DATA:
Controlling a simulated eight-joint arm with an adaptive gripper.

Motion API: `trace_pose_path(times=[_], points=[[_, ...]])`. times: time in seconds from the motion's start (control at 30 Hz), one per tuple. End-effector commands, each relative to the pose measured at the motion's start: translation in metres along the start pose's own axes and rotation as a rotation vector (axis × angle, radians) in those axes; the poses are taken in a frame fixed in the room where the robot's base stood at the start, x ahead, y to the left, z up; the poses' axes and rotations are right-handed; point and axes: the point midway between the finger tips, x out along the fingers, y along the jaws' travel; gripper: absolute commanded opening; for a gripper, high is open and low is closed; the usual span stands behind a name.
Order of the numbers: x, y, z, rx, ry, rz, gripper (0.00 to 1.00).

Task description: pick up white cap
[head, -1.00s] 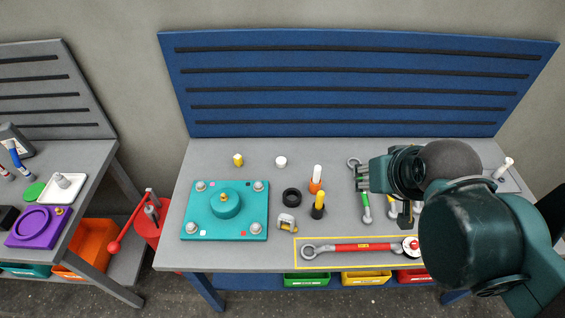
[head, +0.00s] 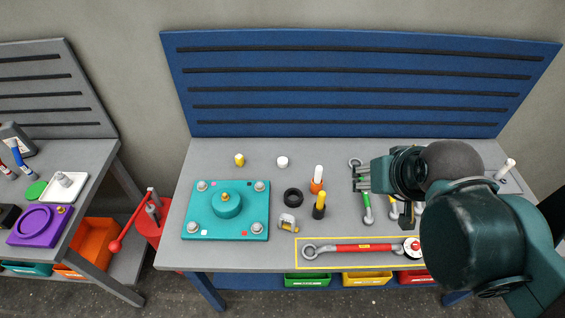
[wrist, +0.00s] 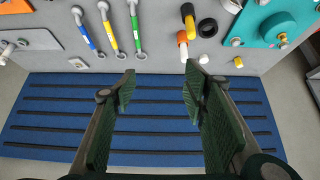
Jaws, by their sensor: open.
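The white cap (head: 282,162) is a small white cylinder standing on the grey bench, near its back edge. The yellow cap (head: 239,160) stands to its left. In the wrist view the white cap (wrist: 204,59) shows just beyond the right finger, near the bench's back edge. My gripper (head: 362,178) is open and empty, above the bench to the right of the cap and well apart from it. The two fingers (wrist: 157,84) are spread wide in the wrist view, with nothing between them.
An orange-and-white marker (head: 317,180), a black-and-yellow one (head: 319,204) and a black ring (head: 293,197) stand in front of the cap. A teal plate (head: 190,222) lies left. Wrenches, one green-handled (head: 367,208), lie under my gripper. A blue slatted panel (head: 350,80) rises behind.

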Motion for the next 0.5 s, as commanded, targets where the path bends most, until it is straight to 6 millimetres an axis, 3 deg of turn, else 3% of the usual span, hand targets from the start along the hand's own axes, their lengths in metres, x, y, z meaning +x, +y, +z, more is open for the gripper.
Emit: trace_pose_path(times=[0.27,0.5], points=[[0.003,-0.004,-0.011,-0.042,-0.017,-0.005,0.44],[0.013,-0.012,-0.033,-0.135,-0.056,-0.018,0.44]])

WRITTEN TASK: Extract exactly the lines above from the line containing "Task description: pick up white cap" through the last one, both ends included, but not the pictures.

TASK ANSWER:
Task description: pick up white cap
[head, -1.00s] 
[head, +0.00s] 
[wrist, +0.00s] 
Jaws, by their sensor: open.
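The white cap (head: 282,162) is a small white cylinder standing on the grey bench, near its back edge. The yellow cap (head: 239,160) stands to its left. In the wrist view the white cap (wrist: 204,59) shows just beyond the right finger, near the bench's back edge. My gripper (head: 362,178) is open and empty, above the bench to the right of the cap and well apart from it. The two fingers (wrist: 157,84) are spread wide in the wrist view, with nothing between them.
An orange-and-white marker (head: 317,180), a black-and-yellow one (head: 319,204) and a black ring (head: 293,197) stand in front of the cap. A teal plate (head: 190,222) lies left. Wrenches, one green-handled (head: 367,208), lie under my gripper. A blue slatted panel (head: 350,80) rises behind.

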Motion for the next 0.5 s, as commanded, targets where the path bends most, until it is straight to 6 millimetres an axis, 3 deg of turn, else 3% of the usual span, hand targets from the start along the hand's own axes, their lengths in metres, x, y, z meaning +x, +y, +z, more is open for the gripper.
Emit: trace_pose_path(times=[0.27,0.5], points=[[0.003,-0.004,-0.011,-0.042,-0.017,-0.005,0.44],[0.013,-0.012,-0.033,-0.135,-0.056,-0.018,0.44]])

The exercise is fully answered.